This is a remarkable insightful view. We have to struggle with what we have, however imperfect, especially infrastructure. Most of us will be giving it our best, hoping we won’t get a global wave hitting us sideways and overturning our little sloop.

In so many respects, though, we could be getting lucky.

Our politicians may not be interfering too much in the economy, as Evita remarked so clear-eyed, because they will be preoccupied with other things.

And the world financial system and economy won’t collapse. That at least is the view of German Finance Minister Schaeuble, who opinioned in the closing days of 2011 that there won’t be a market collapse in 2012, things remaining ‘controllable’ (in Europe).

The same sensation doesn’t quite prevail regarding the US, where politicians extended the payroll tax cut for just two months past Xmas, so that the issue pops up again right in the middle of electioneering season.

If last year was written off fiscally in the US, this year will be an even bigger existential battleground as opposing philosophies pontificate while the economy struggles on.

Former Fed chairman Greenspan suggested in the Financial Times last week that the US is experiencing declining education standards implying a future productivity downshift while facing unfunded entitlement promises and bifurcating politics cementing gridlock. Not a promising future.

Still, she is a big ship, capable of sailing onwards under her own stewardship for the time being. Mainly a matter of private enterprise and true grit.

Though US households are still deleveraging, their savings rate has peaked, housing is bottoming, corporates have strong balance sheets and are achieving record earnings, innovation is as richly experimental and productive as ever, and the imaginative monetary policies of Ben Bernanke are succeeding in keeping rates low, investment portfolios repositioning and cash flowing.

An even bigger existential challenge is playing out in Europe where fiscal austerity and bank repositioning (keeping credit tight) keeps uncertainty high and spending defensive, likely causing core Europe led by Germany to barely expand this year and some peripherals to keep experiencing deep recession.

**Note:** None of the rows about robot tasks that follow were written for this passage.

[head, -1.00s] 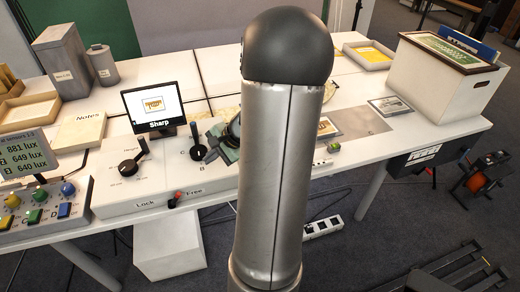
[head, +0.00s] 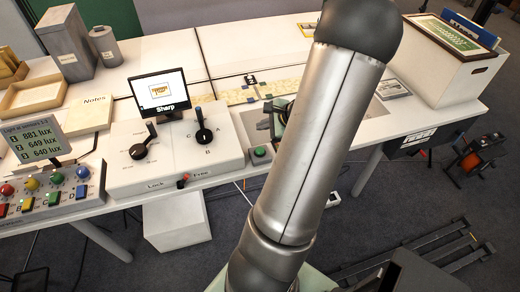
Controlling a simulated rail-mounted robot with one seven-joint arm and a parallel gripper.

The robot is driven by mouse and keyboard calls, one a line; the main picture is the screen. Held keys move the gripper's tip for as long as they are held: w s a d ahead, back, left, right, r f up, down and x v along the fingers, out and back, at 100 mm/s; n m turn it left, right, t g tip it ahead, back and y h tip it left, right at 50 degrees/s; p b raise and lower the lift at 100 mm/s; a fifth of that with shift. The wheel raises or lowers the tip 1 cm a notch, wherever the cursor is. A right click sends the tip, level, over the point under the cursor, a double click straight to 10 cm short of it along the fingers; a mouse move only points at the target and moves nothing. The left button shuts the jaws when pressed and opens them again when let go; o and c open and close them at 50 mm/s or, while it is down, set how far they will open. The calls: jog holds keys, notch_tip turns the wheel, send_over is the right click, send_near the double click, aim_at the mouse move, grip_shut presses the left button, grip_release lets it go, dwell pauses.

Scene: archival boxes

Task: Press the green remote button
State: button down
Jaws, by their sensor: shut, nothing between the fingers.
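The green remote button (head: 259,151) sits on a small dark box near the front edge of the white table, just right of the control panel with two black knobs. It is in plain view, left of my arm. My gripper (head: 277,116) shows only in part beyond my arm, a little behind and to the right of the button. It looks apart from the button. My large grey arm link hides most of it, and its fingertips are not clear. It is shut, with nothing seen held in it.
The knob panel (head: 170,167) and a small screen (head: 158,95) stand left of the button. A lux display (head: 40,140) and coloured buttons are at far left. A white box (head: 445,66) stands at the right. A yellowish strip (head: 237,94) lies behind.

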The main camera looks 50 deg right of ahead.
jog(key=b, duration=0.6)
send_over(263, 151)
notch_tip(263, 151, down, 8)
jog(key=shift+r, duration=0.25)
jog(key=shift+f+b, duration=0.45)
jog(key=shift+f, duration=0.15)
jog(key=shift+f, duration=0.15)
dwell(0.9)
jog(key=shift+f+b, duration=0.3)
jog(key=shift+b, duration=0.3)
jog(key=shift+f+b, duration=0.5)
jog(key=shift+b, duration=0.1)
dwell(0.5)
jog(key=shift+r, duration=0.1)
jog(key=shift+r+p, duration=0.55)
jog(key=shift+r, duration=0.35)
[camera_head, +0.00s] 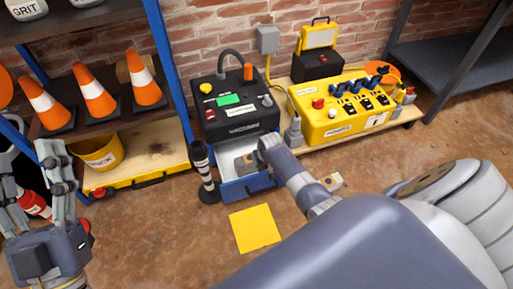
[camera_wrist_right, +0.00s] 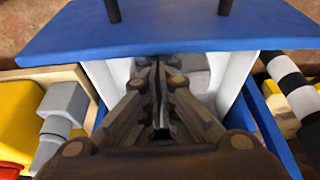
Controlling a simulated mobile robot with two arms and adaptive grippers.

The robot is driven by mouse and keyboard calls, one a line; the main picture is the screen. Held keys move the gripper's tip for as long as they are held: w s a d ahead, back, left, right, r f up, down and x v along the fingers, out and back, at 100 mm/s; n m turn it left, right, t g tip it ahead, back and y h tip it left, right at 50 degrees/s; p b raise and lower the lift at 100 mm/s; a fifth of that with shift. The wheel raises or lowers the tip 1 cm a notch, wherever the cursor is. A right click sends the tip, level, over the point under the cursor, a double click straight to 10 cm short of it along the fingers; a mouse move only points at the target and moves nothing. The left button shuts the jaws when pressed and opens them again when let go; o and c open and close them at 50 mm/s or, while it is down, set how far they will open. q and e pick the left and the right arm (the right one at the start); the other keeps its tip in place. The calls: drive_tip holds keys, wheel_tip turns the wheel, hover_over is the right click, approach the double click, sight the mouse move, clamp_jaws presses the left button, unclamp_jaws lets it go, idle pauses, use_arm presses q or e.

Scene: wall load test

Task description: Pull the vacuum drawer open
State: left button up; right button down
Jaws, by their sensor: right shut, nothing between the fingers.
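The vacuum unit (camera_head: 236,118) is a black box with a hose, a green display and a yellow button. Below it, the drawer's blue front (camera_head: 248,188) stands out from the body, with its pale inside (camera_head: 232,168) showing. A grey block lies in the drawer (camera_head: 246,161). My right gripper (camera_head: 266,146) is over the drawer's right side, its fingers together and empty. In the right wrist view the fingers (camera_wrist_right: 160,75) lie between the white drawer walls, below the blue front (camera_wrist_right: 175,30) with two dark posts. My left gripper (camera_head: 35,170) is at the left, fingers apart.
A yellow control box (camera_head: 340,108) stands on a low pallet at right. A black-and-white striped post (camera_head: 203,165) stands just left of the drawer. A yellow floor square (camera_head: 254,228) lies in front. A shelf with orange cones (camera_head: 95,100) is at left.

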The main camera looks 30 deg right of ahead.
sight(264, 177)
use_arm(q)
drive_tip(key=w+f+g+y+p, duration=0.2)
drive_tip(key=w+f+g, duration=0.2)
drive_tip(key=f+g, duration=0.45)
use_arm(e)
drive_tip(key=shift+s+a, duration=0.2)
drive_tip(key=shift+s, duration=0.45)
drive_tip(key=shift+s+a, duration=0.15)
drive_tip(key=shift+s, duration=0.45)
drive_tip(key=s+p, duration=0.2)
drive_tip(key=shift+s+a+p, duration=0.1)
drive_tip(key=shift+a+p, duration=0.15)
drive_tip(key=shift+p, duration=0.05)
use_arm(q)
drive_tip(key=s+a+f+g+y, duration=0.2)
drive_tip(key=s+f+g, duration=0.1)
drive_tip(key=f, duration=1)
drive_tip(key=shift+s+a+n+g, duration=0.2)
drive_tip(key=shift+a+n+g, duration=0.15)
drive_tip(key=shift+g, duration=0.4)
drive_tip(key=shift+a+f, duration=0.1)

Still, global growth will stay supportive, structural reforms are in the works nearly everywhere aiming to resuscitate growth dynamics, and the ECB and EU politicians will likely keep the overall show afloat as implied by Schaeuble.

China has slowed, but policy is expected to be loosened this year, keeping growth near 8-9% rather than the usual 9%-10%. China’s existential challenges are very real, too, but may play out over a longer timeframe.

The Middle East may see regime changes favouring more conservative politics, and nuclear-bound Iran could cause consternation, potentially impacting on oil prices.

Modest US growth, and still high Asian growth, could keep oil demand lively, and when coupled with supply-side concerns, push Brent oil towards $120-$130/b.

That, along with mildly falling EU demand, would be a corrosive for global growth, keeping things slow in 1H2012 but hopefully reviving anew from 2H2012.

All of this could be good for gold, with lingering anxiety and uncertainty keeping people on edge and looking for safety, except EU bank liquidity issues may squeeze gold as it appeared to do in 2H2011.

As to currencies, the Euro could be under pressure from sovereign debt concerns and ECB liquidity support, while the Dollar should be under pressure from Fed liquidity support (but countered by safe haven inclinations?).

Commodity producers may be getting past their 2011 adjustment, with Asian growth pulling and rich country liquidity actions boosting prices anew.

Along with supportive domestic actions, this global picture suggests reasonable EM growth, good commodity prices and strongly performing currencies against the majors outside of crisis moments.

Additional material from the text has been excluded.